In the entries below, find the lines with the word "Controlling" and copy them.
◇ ◇ ◇ ◇ ◇ ◇ ◇
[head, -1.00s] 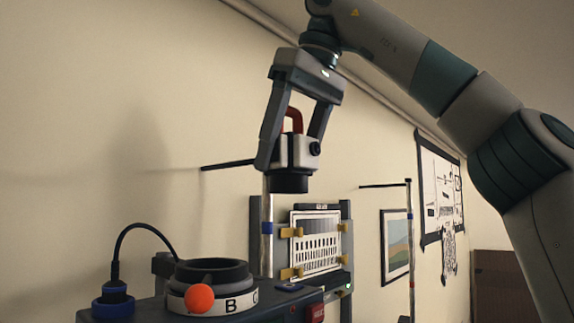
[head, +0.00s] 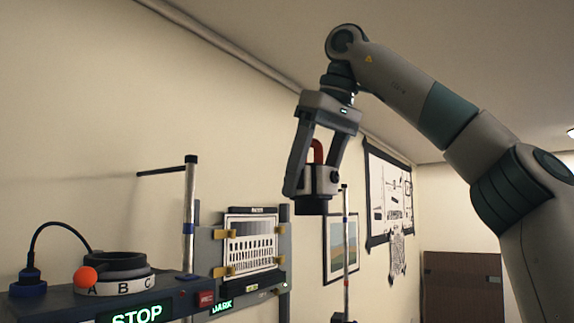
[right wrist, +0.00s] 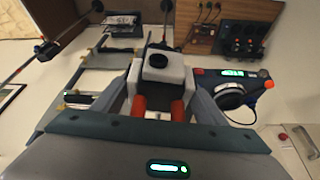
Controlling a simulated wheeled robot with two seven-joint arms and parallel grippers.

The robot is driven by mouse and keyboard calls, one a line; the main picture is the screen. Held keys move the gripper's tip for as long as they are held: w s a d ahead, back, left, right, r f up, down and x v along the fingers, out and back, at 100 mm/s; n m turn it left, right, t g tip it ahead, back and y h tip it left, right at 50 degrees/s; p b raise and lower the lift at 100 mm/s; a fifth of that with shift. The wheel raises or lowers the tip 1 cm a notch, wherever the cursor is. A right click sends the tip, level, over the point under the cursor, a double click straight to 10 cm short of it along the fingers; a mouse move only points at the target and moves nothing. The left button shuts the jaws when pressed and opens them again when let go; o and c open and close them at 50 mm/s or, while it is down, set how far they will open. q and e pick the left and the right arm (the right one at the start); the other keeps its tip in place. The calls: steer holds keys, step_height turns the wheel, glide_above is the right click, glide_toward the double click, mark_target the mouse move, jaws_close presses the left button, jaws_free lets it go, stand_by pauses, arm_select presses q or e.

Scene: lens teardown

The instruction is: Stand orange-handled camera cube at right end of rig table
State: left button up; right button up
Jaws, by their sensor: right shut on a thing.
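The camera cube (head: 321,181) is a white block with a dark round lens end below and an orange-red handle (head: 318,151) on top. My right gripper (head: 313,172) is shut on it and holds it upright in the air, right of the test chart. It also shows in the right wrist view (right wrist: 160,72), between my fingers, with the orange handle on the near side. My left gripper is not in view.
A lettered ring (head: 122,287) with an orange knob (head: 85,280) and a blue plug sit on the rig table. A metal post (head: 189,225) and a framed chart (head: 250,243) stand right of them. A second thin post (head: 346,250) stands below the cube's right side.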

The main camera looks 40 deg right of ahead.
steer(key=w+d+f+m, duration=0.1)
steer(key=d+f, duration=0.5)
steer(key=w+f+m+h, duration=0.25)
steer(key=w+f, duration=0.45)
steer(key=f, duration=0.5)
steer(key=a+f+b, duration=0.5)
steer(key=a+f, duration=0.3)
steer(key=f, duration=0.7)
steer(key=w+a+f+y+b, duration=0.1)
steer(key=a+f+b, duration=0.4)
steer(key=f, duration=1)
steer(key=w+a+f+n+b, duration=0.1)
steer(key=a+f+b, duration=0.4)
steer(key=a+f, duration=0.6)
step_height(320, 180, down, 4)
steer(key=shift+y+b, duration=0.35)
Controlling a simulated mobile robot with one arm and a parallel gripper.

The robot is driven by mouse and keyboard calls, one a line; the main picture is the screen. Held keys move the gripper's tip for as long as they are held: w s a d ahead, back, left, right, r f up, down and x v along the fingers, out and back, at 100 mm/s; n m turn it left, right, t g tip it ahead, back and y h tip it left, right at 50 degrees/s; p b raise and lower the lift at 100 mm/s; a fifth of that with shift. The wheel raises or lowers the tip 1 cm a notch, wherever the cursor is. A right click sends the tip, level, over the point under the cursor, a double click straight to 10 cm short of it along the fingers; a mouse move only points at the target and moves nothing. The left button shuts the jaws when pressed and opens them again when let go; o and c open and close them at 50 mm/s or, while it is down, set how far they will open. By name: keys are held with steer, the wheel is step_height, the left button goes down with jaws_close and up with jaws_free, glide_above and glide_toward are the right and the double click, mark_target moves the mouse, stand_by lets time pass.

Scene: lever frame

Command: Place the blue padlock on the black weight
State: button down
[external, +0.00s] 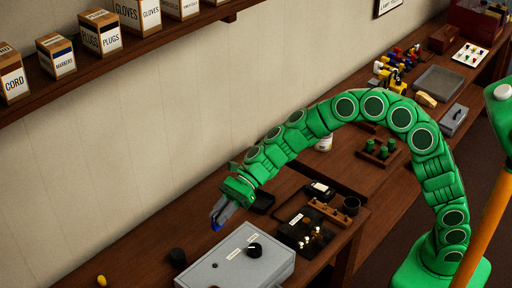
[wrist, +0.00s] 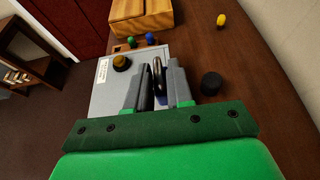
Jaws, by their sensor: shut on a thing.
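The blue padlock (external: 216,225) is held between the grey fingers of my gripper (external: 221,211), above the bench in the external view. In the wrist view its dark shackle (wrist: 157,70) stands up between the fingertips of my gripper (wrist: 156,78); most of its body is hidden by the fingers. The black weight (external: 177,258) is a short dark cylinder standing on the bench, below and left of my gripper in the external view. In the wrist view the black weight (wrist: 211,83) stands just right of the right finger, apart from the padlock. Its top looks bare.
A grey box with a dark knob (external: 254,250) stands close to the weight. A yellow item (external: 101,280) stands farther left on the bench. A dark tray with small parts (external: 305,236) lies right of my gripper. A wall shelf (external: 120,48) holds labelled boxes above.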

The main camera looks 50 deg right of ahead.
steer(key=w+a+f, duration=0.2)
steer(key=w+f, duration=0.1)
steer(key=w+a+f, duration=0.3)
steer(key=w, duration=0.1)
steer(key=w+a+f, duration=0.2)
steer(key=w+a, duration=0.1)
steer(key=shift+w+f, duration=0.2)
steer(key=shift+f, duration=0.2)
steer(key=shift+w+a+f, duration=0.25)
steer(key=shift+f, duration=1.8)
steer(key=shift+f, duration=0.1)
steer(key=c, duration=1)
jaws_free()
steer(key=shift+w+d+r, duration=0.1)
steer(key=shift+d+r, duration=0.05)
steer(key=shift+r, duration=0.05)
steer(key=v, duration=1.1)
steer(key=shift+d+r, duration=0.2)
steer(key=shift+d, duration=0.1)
◇ ◇ ◇ ◇ ◇ ◇ ◇
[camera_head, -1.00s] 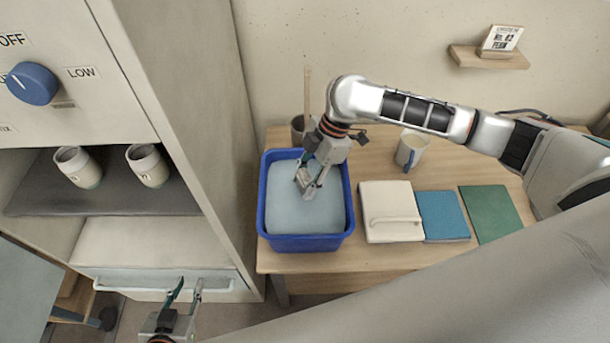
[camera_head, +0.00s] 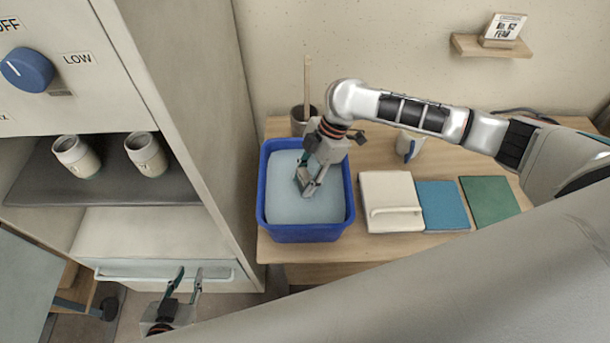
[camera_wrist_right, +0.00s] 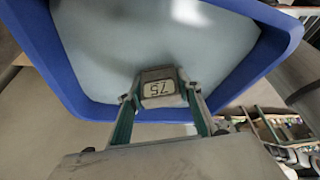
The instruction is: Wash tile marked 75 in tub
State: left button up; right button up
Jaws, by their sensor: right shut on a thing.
◇ ◇ ◇ ◇ ◇ ◇ ◇
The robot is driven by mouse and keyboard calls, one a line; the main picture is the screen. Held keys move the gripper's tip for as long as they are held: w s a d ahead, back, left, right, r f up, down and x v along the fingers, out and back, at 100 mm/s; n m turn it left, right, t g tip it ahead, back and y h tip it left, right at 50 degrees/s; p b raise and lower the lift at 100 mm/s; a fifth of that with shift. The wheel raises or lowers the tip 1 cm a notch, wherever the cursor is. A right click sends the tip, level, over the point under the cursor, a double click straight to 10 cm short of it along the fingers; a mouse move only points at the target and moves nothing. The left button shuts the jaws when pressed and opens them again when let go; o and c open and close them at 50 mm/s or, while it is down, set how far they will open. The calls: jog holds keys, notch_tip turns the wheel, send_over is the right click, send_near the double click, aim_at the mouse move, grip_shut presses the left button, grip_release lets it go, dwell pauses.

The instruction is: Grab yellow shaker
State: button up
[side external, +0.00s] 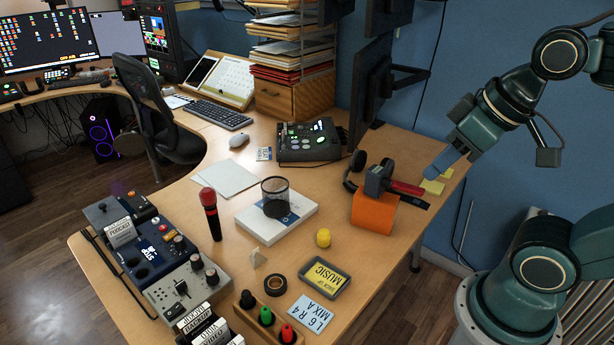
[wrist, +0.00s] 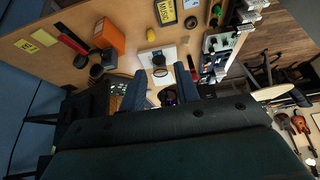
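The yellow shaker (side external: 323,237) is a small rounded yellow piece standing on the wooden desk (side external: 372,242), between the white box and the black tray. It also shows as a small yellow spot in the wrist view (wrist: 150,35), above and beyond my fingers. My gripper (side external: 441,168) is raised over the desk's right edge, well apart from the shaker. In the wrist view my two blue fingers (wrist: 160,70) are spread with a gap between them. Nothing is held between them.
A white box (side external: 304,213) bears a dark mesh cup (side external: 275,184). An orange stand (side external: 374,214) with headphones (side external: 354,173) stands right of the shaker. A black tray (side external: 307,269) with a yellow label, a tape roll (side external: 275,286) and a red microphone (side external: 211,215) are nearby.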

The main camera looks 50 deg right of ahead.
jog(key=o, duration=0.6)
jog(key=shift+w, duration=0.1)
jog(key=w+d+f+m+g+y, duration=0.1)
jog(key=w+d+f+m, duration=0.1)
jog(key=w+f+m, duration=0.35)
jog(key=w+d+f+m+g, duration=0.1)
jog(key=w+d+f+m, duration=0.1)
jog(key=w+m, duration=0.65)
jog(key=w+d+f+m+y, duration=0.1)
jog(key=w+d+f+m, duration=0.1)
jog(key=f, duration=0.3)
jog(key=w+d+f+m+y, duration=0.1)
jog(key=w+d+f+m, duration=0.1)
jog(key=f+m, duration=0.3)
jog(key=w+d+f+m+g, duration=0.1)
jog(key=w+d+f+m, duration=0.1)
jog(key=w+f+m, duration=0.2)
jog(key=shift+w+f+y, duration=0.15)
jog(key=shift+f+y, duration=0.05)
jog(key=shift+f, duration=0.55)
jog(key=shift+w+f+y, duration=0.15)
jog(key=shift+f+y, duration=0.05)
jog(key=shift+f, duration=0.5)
◇ ◇ ◇ ◇ ◇ ◇ ◇
▶ _EXERCISE SOLUTION_
Controlling a simulated wheeled robot with two seven-joint arms and parallel grippers.
Controlling a simulated mobile robot with one arm and a parallel gripper.

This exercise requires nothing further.